The last decade has been a long, ugly experiment in trying to understand trumpers. The best I’ve come up with is this: they believe reality is a zero-sum game. And they live in the most extreme version of something older and more dangerous.

Groups of people whose entire goal is simply to belong. Not to achieve anything. Not to think anything new. Just to keep their membership card.

You’re looking at conformity in its purest form—social formations where belonging outranks thinking. In these circles, an opinion that strays from the script isn’t just disagreement. It’s betrayal.

You see it everywhere:

Religious or ideological communities where questions get you quietly—or loudly—excommunicated.
Professional organizations where dissent derails your career.
Social clubs where staying in the group means parroting its preferred narrative, truth optional.

But trumpers push it to the edge. Loyalty isn’t enough; they want submission. Doubt isn’t weakness; it’s treason. You’re either with them, or you’re the enemy.

This is more than peer pressure. Humans evolved in tribes where exclusion could be fatal. That wiring still fires when we’re cast out. Rejection hurts—literally—on the same neural pathways as a broken bone.

So, membership becomes a drug. You get the dopamine hit of being inside, of knowing the handshake. People will trade their independent mind for that fix.

Add social identity theory and you’ve built a cage. Once you define yourself as a “real patriot” or “true believer,” any criticism of the group feels like an attack on your very self. Defending bad ideas stops being a choice; it’s a survival reflex.

And the longer you’re in, the deeper the trap. Every swallowed doubt, every opinion you betray for the sake of harmony, adds to the psychological debt. Admitting you were wrong means admitting you wasted years pretending to be someone you weren’t. Most people would rather double down than face that mirror.

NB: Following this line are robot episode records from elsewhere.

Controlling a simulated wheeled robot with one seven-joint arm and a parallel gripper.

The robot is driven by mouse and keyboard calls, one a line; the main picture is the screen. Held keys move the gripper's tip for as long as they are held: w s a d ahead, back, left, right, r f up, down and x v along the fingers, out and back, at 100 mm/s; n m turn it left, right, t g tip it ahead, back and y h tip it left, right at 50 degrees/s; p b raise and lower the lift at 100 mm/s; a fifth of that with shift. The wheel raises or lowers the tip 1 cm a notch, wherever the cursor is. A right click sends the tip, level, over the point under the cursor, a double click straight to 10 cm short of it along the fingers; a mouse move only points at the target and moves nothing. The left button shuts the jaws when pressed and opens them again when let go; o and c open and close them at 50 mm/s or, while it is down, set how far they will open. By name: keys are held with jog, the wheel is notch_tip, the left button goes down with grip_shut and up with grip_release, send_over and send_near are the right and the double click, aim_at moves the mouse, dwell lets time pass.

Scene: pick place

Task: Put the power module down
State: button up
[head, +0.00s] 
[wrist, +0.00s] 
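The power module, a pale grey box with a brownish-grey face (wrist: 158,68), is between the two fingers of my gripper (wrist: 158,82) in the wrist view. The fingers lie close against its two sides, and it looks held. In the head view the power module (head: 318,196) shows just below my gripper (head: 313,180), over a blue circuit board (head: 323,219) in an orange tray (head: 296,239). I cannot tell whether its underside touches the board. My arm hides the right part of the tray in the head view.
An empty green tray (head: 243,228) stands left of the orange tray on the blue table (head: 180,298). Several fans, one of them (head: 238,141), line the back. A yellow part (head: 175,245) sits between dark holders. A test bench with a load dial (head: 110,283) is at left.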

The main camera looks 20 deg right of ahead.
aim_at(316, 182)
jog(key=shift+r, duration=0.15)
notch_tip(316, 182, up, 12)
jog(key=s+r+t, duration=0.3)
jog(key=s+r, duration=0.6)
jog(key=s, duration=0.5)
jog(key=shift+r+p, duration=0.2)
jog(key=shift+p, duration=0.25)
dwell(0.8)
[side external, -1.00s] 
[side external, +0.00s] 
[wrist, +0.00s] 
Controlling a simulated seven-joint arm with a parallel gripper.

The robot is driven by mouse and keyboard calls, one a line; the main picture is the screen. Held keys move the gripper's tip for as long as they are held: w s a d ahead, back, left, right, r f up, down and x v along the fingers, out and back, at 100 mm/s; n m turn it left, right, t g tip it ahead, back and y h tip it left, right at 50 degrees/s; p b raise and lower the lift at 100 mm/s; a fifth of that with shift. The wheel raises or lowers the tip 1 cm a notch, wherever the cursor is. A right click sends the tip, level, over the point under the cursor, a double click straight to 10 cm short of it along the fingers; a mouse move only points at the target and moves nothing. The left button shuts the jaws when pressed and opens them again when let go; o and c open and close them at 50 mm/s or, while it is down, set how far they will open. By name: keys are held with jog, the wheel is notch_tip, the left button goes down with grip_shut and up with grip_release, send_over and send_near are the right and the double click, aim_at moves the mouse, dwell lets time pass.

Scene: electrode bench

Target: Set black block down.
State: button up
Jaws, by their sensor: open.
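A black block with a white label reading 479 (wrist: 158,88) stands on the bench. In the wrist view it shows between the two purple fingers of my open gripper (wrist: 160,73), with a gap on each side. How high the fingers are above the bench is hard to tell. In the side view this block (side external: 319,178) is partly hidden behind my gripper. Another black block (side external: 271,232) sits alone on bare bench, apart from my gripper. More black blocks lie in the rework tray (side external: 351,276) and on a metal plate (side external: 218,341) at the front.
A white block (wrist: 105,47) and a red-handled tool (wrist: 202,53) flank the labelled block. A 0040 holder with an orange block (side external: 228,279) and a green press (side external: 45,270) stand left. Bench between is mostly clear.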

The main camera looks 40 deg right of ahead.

Irving Janis called it “groupthink”—when smart people make stupid decisions because keeping the peace matters more than asking the right questions. Echo chambers punish curiosity and reward conformity, until the censorship becomes self-applied.

Eric Blair—Orwell—understood this in 1984. The Party didn’t just ban certain speech. It erased the ability to think forbidden thoughts in the first place.

The zero-sum crowd takes it further. If someone else wins, they lose. If immigrants succeed, “real Americans” fail. If Democrats take power, Republicans vanish. The pie can’t grow. There are only so many slices.

The research backs it. Republicans consistently score higher on Right-Wing Authoritarianism—submission to authority, aggression toward outsiders, clinging to conventional values. Roughly two-thirds are highly susceptible to authoritarian appeals, far above Democrats. And they’re far more likely to equate dissent with disloyalty.

Trump supporters in particular show stunningly high levels of anti-democratic belief and an eagerness to crush opponents. They are the extreme of the membership trap—the point where group loyalty stops being about belonging and becomes about control.

These groups don’t just want your vote. They want your mind.

And once you’ve handed that over, getting it back is harder than you think.